### RECORDS PROVIDED ###
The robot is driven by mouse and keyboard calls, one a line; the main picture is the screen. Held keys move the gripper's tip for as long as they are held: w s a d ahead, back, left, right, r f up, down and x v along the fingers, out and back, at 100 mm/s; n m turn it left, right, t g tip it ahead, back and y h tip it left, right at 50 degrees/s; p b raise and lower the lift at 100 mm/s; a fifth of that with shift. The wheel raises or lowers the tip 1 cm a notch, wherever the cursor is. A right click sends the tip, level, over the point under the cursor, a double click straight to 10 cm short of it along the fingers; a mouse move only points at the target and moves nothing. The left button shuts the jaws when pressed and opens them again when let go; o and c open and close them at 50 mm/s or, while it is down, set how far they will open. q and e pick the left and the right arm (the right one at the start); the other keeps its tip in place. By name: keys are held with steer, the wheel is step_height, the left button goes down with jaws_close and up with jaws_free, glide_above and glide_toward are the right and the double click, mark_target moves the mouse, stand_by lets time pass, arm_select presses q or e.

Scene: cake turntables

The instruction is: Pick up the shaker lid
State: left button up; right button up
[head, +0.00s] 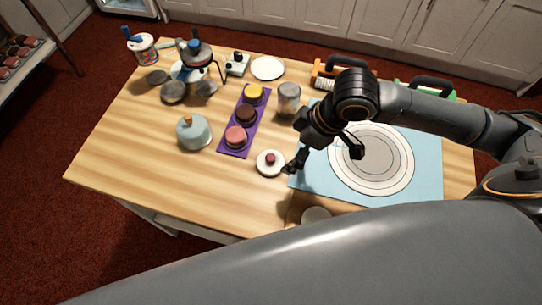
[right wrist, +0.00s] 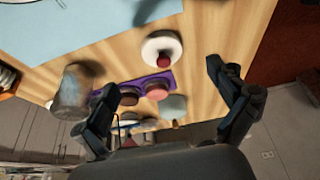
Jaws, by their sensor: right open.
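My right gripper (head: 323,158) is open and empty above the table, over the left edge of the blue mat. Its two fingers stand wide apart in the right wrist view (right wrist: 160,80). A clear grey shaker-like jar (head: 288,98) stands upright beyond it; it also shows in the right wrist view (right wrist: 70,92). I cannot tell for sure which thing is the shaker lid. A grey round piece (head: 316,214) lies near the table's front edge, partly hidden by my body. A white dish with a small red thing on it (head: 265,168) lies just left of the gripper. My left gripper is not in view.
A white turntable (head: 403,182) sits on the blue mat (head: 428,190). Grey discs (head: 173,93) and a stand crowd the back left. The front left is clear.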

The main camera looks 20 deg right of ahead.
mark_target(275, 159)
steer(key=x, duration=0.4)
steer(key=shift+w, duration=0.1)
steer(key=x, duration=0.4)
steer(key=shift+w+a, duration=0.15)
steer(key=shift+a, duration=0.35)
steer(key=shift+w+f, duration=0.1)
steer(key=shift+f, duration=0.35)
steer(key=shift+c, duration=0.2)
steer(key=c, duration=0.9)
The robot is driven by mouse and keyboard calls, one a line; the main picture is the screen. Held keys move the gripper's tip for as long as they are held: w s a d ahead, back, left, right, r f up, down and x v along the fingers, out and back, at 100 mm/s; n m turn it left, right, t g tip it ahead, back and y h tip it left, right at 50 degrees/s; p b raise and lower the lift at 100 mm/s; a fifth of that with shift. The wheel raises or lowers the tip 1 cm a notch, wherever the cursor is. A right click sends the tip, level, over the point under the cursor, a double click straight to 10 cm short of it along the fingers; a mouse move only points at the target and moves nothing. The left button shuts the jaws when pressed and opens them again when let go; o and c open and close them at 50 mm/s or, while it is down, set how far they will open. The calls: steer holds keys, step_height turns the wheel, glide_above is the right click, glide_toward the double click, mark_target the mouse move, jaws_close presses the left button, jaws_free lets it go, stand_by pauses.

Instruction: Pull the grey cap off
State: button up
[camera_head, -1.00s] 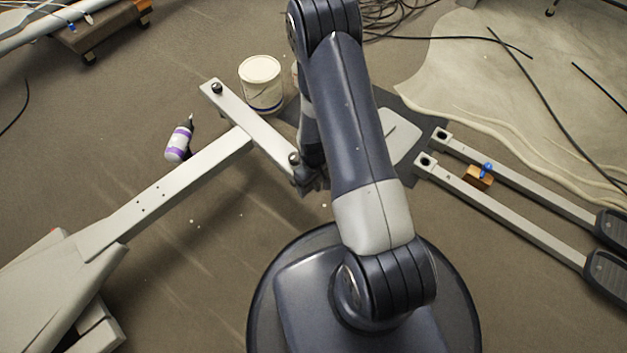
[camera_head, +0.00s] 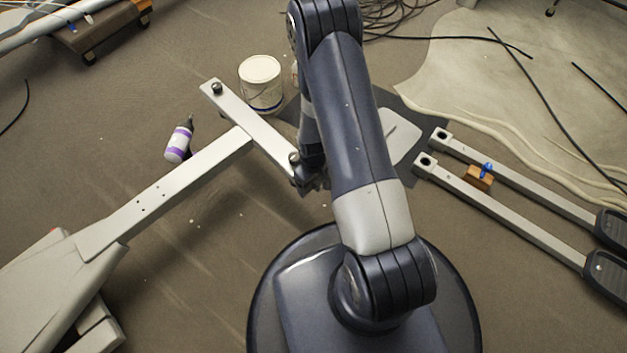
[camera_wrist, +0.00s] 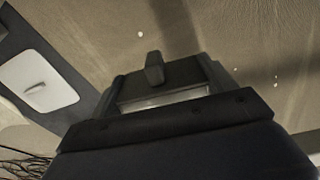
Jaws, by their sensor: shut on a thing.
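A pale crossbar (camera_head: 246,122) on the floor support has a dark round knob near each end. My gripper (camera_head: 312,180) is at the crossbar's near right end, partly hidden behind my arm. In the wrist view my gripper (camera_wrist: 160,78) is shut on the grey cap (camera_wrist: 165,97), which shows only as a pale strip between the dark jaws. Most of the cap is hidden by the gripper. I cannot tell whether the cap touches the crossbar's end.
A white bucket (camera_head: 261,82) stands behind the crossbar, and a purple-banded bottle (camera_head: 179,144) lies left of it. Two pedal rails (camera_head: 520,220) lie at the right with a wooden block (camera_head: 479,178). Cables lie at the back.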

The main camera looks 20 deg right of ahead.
###
REQUEST: Skip every picture and return the lines above from the top through the one that contains "[right wrist, +0.00s]".

SOLUTION BELOW:
The robot is driven by mouse and keyboard calls, one a line; the main picture is the screen. Held keys move the gripper's tip for as long as they are held: w s a d ahead, back, left, right, r f up, down and x v along the fingers, out and back, at 100 mm/s; n m turn it left, right, t g tip it ahead, back and y h tip it left, right at 50 degrees/s; p b raise and lower the lift at 100 mm/s; a fifth of that with shift. The wheel raises or lowers the tip 1 cm a notch, wherever the cursor is. A right click sends the tip, level, over the point under the cursor, a double click straight to 10 cm short of it along the fingers; a mouse move only points at the target and moves nothing. The left button shuts the jaws when pressed and opens them again when let go; o and c open and close them at 50 mm/s or, while it is down, set how far they will open. q and e pick the left and the right arm (the right one at the start); the other keeps its tip in place. By name: keys are held with steer, the wheel is step_height, the left button goes down with jaws_close and up with jaws_free, glide_above and glide_toward are the right and the double click, mark_target moves the mouse, stand_by lets time pass, arm_select presses q or e.

Scene: cake turntables

The instruction is: Pick up the shaker lid
State: left button up; right button up
[head, +0.00s] 
[right wrist, +0.00s] 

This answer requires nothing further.